SENARI, India -- The lone survivor of India's latest caste massacre described Friday how he hid under the bodies of his neighbors as Maoist guerrillas beheaded the upper-caste villagers.
Sunil Sharma, 22, his clothes stained with the blood of other victims, was in a state of shock and could barely speak a day after the attack in Senari. The village is 525 miles southeast of New Delhi in Jehanabad, a district at the center of a caste war raging in Bihar, India's most lawless state.About 100 attackers entered Senari just before midnight Thursday and dragged away 34 men, all upper-caste landowners. Their hands and feet bound, the victims were summarily beheaded outside the village, Sharma said.
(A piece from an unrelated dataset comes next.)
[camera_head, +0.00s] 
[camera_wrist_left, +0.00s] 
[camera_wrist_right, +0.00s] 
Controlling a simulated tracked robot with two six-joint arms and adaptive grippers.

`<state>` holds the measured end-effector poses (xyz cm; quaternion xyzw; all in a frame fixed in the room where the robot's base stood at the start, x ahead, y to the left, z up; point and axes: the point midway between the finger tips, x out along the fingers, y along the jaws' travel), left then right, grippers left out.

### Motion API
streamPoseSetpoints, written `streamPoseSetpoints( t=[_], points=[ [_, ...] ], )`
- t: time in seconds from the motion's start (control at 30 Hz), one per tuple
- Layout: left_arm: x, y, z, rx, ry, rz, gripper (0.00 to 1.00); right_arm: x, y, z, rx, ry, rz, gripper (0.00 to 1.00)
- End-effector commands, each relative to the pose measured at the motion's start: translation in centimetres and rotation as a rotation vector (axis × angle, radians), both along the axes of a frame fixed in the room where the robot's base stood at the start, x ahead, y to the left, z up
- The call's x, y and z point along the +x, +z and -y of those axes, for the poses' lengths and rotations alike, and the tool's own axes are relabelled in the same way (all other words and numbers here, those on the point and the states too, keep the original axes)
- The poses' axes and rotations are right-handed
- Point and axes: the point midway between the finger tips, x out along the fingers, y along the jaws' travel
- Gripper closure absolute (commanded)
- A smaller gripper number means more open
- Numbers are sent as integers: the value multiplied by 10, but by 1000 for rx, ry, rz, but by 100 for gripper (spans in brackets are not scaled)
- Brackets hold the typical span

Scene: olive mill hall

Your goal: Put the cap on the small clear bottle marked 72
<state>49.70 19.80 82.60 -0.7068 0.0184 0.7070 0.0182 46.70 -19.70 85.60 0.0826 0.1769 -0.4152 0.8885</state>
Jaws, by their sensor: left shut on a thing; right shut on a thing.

Sharma said the rebels overlooked him under the bodies.
Police had first reported that Maoist rebels sprayed the upper-caste villagers with bullets, killing 35. The death toll was confirmed at 33 today, and all were beheaded instead of shot.
Leaflets left by the attackers said the killings were in retaliation for earlier slayings of Dalits, a group who are without caste in Hinduism's hierarchy, making them the lowest group. The Dalits, whose name means the "oppressed ones," are poor, uneducated farm laborers.
The leaflets and posters left by the attackers identified them as members of the banned Maoist Communist Center and threatened further massacres if Dalits were harmed. An earlier television report had initially reported that the pamphlets identified the attackers as members of the People's War Group.
Over the past six weeks, 33 Dalits in the district were killed by the Ranvir Sena, a private army suspected of receiving arms and funding from upper-caste landowners.